On Savage Shores: How Indigenous Americans Discovered Europe by Caroline Dodds Pennock
Review of On Savage Shores: How Indigenous Americans Discovered Europe by Caroline Dodds Pennock
On Savage Shores: How Indigenous Americans Discovered Europe by Caroline Dodds Pennock (2023). Published by Knopf.
My very first semester of graduate school, I took a seminar that was titled “Colonization, Decolonization, and Postcolonialism,” and it ended up becoming a pivotal course for me as a budding scholar.
It was taught through the lens of Native American history, and I found it absolutely fascinating to sit down and read in detail what native scholars were not only saying about the past, but what the future could look like.
For example, one scholar we read said it’s never truly decolonization if it’s done solely by the people who were already in charge.
So when I saw this book was a new release in 2023, I knew I wanted to pick up a copy immediately and get a sense of what it had to offer me historically.

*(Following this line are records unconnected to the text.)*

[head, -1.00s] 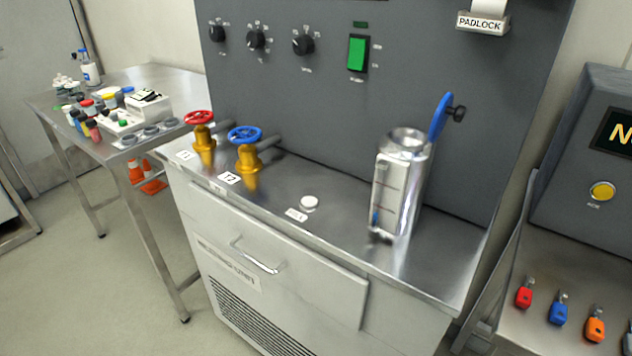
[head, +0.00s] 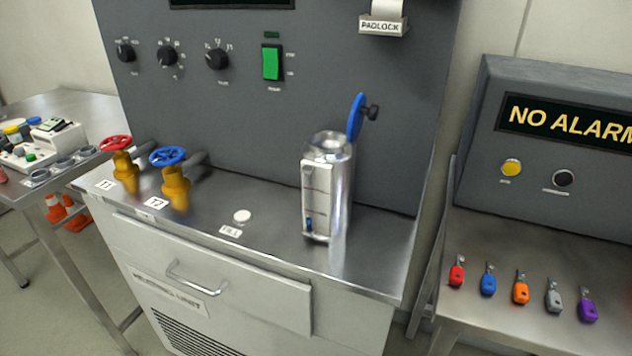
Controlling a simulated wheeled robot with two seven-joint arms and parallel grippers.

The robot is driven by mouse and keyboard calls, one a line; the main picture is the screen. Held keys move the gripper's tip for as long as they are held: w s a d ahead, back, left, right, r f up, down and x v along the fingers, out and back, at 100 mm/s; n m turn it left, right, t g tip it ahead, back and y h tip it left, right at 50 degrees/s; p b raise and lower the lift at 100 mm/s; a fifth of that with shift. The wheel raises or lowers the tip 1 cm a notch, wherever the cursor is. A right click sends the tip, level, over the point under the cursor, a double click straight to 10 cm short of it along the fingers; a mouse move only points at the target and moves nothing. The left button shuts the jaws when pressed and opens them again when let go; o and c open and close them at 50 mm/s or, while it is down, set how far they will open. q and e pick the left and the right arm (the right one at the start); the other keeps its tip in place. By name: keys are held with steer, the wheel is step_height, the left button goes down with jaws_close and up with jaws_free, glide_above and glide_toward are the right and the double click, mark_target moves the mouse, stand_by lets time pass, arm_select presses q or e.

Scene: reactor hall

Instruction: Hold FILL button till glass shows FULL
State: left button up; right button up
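The FILL button (head: 242,216) is a small round white button on the steel counter, with a FILL label (head: 230,231) in front of it. The metal tank (head: 340,185) stands upright on the counter to the right of the button. A narrow sight glass (head: 308,200) with level marks runs up its left front, with a small blue patch near the bottom. A blue round lid (head: 356,118) stands raised behind the tank's top. Neither of my grippers is in view, and nothing touches the button.
Red (head: 116,143) and blue (head: 168,156) valve wheels stand left of the button. A green switch (head: 271,62) and several knobs are on the grey panel. A cluttered side table (head: 75,178) is at left.

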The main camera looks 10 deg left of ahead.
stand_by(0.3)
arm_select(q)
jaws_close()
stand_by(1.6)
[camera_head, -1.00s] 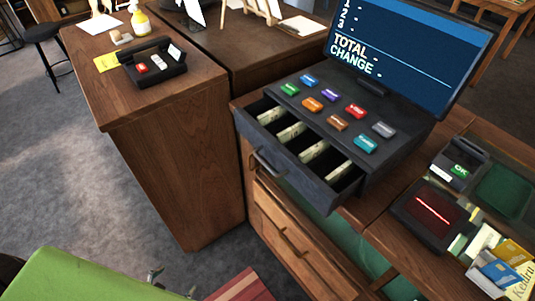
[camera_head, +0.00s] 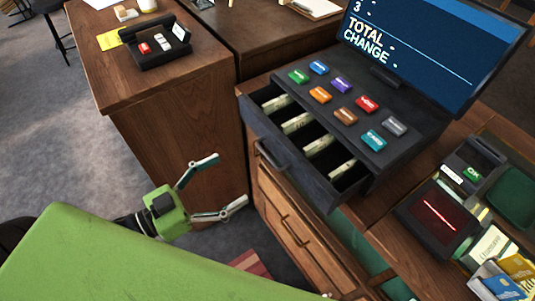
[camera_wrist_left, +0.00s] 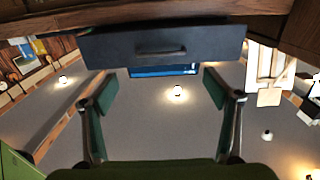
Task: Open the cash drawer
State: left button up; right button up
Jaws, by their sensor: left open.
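The dark cash drawer (camera_head: 305,170) stands pulled out from the register (camera_head: 345,105). Its compartments with banknotes show from above. Its front handle (camera_head: 271,155) faces my left gripper. My left gripper (camera_head: 232,179) is open and empty, to the left of the handle and apart from it. In the left wrist view, the drawer front (camera_wrist_left: 110,47) and its handle (camera_wrist_left: 160,51) lie beyond the spread fingers (camera_wrist_left: 158,86), roughly centred between them. My right gripper is not in view.
Wooden drawers (camera_head: 295,235) sit below the cash drawer. A scanner (camera_head: 438,215) and card reader (camera_head: 470,165) sit at right. Grey floor is open at left.

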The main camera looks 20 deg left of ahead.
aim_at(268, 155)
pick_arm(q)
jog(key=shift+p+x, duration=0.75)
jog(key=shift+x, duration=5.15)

I’d read all of these pieces about people coming to the New World, but hadn’t really read beyond what Pocahontas did (i.e. she went to England, which is what ended up killing her), but hadn’t the chance to read much more on Natives being sent to the Old World as slaves and indentured servants.
Let’s get into the review!
The story of Native Americans who were taken back to Europe, whether as prizes, slaves, or simply to show off to the royal courts.
As Dodds tells us in the introduction of the book, we often look at the history of the Americas by seeing how people came into the land. There’s an entire section of history where people call it a discovery, and that no one was living there. That’s a myth, as the Americas were full of vibrant cultures and people.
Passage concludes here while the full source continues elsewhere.